Nos afectan esas nubes grises con dos patas que, incapaces de mejorar su vida, se centran en empeorar la de los demás. Unos plastas de tres pares de narices, ahora llamados tóxicos, que encuentran la paja en el ojo ajeno aunque no exista, que embadurnan de porquería lo más inimaginable.

Lo suyo sería alejar a estos plastóxicos del resto de la población, pero nos encontramos con dos grandes obstáculos a la hora de llevarlo a cabo. No sabemos decir que no y los plastas no llevan unas antenas que anuncien lo coñazo que son.

A veces, las circunstancias impiden que les mandemos a la tomar por el jander a la primera de cambio porque son nuestro jefe, nuestro hermano, nuestra cuñada...

La energía es finita, así que ellos reservan la suya para disparar y, como te pillen en un día flojo, te hunden, destruyen tu autoestima porque en tu cabeza no cabe que haya alguien tan desquiciado como para ponerte verde sin razón. Así que la culpa es tuya.

Por hacer ejercicio, por no hacerlo, por tener un buen curro, por no tenerlo, por ponerte esa falda, por cambiarte de peinado, por llevar siempre el mismo peinado. Por respirar, por existir.

Y tu energía finita se centra en comerte el tarro, cuando lo acertado sería seguir con tu vida y, si acaso, sentir lástima porque el plastóxico es, además, sumamente desgraciado.

El plastóxico pertenece al 80% de la población que anda preocupada por su puesto de trabajo según el CIS, pero no al 20% que aprovecha esta situación para reciclarse. Al 80% de estresados crónicamente, pero no al 20% que practica yoga, meditación o mindfulness.

El plastóxico encuentra los problemas, pero nunca las soluciones. Nunca aplaude porque está demasiado preocupado en abuchear. A la Pedroche en este caso. A decenas de personas de su entorno cada día.

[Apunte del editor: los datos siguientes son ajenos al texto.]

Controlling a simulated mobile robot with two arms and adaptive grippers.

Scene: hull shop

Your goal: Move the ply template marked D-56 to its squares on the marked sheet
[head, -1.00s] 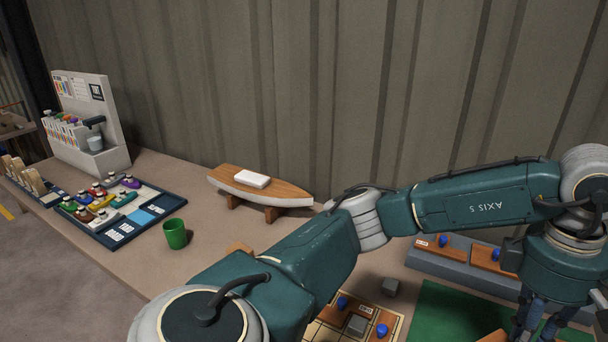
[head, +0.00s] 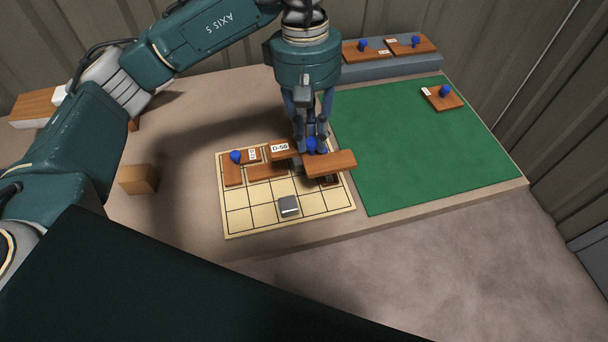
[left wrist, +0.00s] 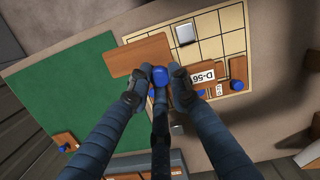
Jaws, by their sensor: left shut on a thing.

Los plastóxicos, apoltronados en su sillón marrón, eternamente en pijama (feo, por supuesto), critican a los que, en lugar de sobrevivir, viven.

“La envidia les corroe. Mi vida les agobia. Por qué será. Yo no tengo la culpa. Mi circunstancia les insulta” que diría Alaska. Cuánta razón, porque lo que siente el plastóxico al contemplar el abdomen de la presentadora, o cualquier otro bien durito, es un ataque.

Lo mismo con cualquiera que se fije un objetivo y tenga la voluntad de perseguirlo, cueste lo que cueste. No soportan el brillo porque les recuerda su oscuridad.

Dice la Pedroche que cada uno debería buscar su mejor versión. Pero, amiga, a los plastóxicos eso les suena a japonés antiguo. Aquí se suman a la canción de Alaska cuando manifiesta que “nunca cambiaré”, así que no nos queda otra que cambiar nosotros. Porque la tristeza de estos seres se contagia y no está el horno para bollos. Nunca, pero ahora menos.

El antídoto es una media vuelta (como estoy hoy con el cancionero), física si nos es posible. Emocional, en cualquier caso. Mentalizarnos con que, lo que dice Pedroche, ya sabemos de quién es. Poner distancia entre su pesadumbre y nuestra purpurina.

Sonreírles y desearles mucha mierda, que es lo que les gusta.